Sedangkan pada tugas dan fungsi sebagai administratur kemasyarakatan, maka pada bagian ini peran sentral para informal leader, tokoh masyarakat, ormas, orsos, ninik mamak, ulama, cerdik pandai, bundo kanduang, pemuda sangat penting. Masing-masing akan memainkan peranannya untuk pembangunan daerah. Maka yang diperlukan adalah bagaimana membuat tiap unsur berkontribusi bagi kebaikan daerah. Saya kira Buya Mahyeldi akan lebih sering bertemu berdiskusi tentang peran masing-masing pemangku kepentingan.
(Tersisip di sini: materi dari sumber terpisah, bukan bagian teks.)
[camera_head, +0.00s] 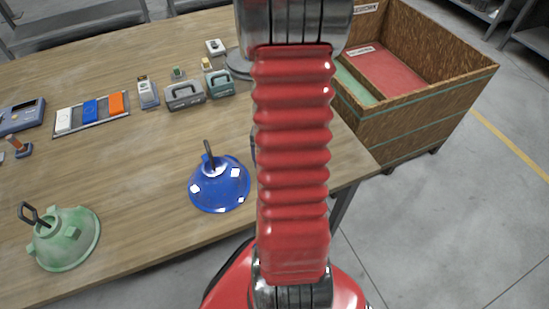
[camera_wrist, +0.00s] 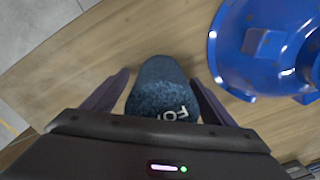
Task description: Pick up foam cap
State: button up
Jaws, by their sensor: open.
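The foam cap (camera_wrist: 160,90) is a dark blue, textured, rounded piece with white lettering, partly cut off by my gripper body in the wrist view. My gripper (camera_wrist: 158,88) is open, with one dark finger on each side of the cap. Gaps show between the fingers and the cap, and I cannot tell its height above the cap. In the head view my red arm hides the gripper and most or all of the cap.
A blue hood (camera_head: 220,184) lies just beside the cap; it also shows in the wrist view (camera_wrist: 270,45). A green hood (camera_head: 64,238) sits at the left front. Several small devices stand at the back of the wooden table (camera_head: 140,170). A wooden crate (camera_head: 425,115) stands right.

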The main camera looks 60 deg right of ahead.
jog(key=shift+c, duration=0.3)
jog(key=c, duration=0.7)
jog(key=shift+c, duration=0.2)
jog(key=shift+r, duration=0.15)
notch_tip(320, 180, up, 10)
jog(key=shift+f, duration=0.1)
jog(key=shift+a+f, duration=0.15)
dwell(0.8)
Yang tidak kalah penting adalah kekhasan Sumatera Barat yang memiliki apa yang dikenal sebagai ‘wilayah rantau’. Para perantau Minang selama ini sangat dikenal memiliki peranan besar dalam pembangunan di kampung halaman. Maka dukungan seperti itu tetap harus ada dan kita harap semakin besar. Saya kira buya Mahyeldi bersama Wakil Gubernur akan menyediakan waktu untuk senantiasa berkomunikasi dengan para perantau Minang dimanapun berada
Apakah Gubernur dan Wakil Gubernur cukup mendapat dukungan seperti itu saja?
Pernah buya mengatakan kepada saya: “Jangan biarkan kita berjalan sendiri dan melangkah ke arah yang keliru! Karena itu kita perlu sempritan dari pers”. Beliau berharap para wartawan teruslah menjalankan idealisme. Teruslah mengkritik jika perlu dikritik dan kabarkanlah kebaikan jika itu memang baik. Sepanjang pengetahuan saya, buya Mahyeldi tidak alergi dengan kritik, sepanjang 10 tahun ini di lingkungan Pemko Padang tiap hari banyak kritik pers. Tapi semua menjadi catatan saja untuk dijadikan bahan memperbaiki apa yang dikritik itu tanpa harus dilakukan bantah membantah dengan keras kecuali kalau memang tudingannya keliru.
Perjalanan panjang dan cukup berliku, Buya Mahyeldi dari Aie Pacah ke Jl Sudirman 51 rasanya cukup berarti untuk dijadikan bekal pengetahuan mengayuh biduk yang lebih besar ini. Pengalaman bersama-sama dengan staf Pemko Padang tentu akan menjadi pengalaman berharga untuk diujikan pada medan yang lebih besar dan lebih luas yakni Pemprov Sumatera Barat.